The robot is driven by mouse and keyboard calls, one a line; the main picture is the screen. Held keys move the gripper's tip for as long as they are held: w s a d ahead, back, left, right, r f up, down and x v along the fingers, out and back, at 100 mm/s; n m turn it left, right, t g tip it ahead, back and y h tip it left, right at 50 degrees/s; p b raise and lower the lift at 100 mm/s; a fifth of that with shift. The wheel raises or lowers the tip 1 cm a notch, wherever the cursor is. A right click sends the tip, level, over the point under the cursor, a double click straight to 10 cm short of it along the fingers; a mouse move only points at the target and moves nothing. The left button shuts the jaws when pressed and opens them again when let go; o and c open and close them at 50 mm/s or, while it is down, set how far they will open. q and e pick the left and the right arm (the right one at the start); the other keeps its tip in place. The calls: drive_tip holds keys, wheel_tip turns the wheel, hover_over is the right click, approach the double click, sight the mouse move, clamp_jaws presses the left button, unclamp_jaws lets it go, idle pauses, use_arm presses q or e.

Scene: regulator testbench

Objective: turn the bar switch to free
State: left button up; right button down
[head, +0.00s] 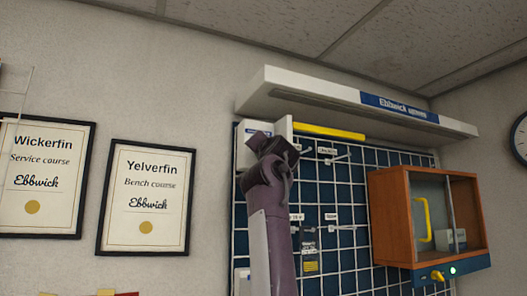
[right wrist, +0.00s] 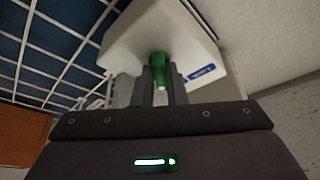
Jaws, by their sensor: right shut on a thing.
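The bar switch (right wrist: 159,61) is a green handle on the face of a white box (right wrist: 150,33) with a blue label. In the right wrist view it sits between the two dark fingers of my right gripper (right wrist: 158,75), which are shut on it. In the head view the white box (head: 247,150) is at the upper left of the blue grid panel, partly behind my right gripper (head: 272,146). The switch itself is hidden there, and the label is too small to read. My left gripper is not in view.
A white shelf hood (head: 350,104) with a yellow bar (head: 328,131) hangs just above. The grid panel (head: 350,190) carries hooks and small tags. A wooden cabinet (head: 387,222) with a yellow handle is at the right. Two framed certificates (head: 147,199) hang on the left wall.

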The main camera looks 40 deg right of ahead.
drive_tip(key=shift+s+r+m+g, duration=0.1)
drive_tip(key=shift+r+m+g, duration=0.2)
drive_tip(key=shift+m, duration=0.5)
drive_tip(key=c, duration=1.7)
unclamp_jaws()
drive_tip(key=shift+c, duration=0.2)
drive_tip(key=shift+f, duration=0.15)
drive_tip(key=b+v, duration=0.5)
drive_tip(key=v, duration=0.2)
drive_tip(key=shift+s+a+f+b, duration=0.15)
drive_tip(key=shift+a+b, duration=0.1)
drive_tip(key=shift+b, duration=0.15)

-*-*-

**WHAT TO DO**. State how many lines of the listing include "button", and nothing more.

**ANSWER**. 2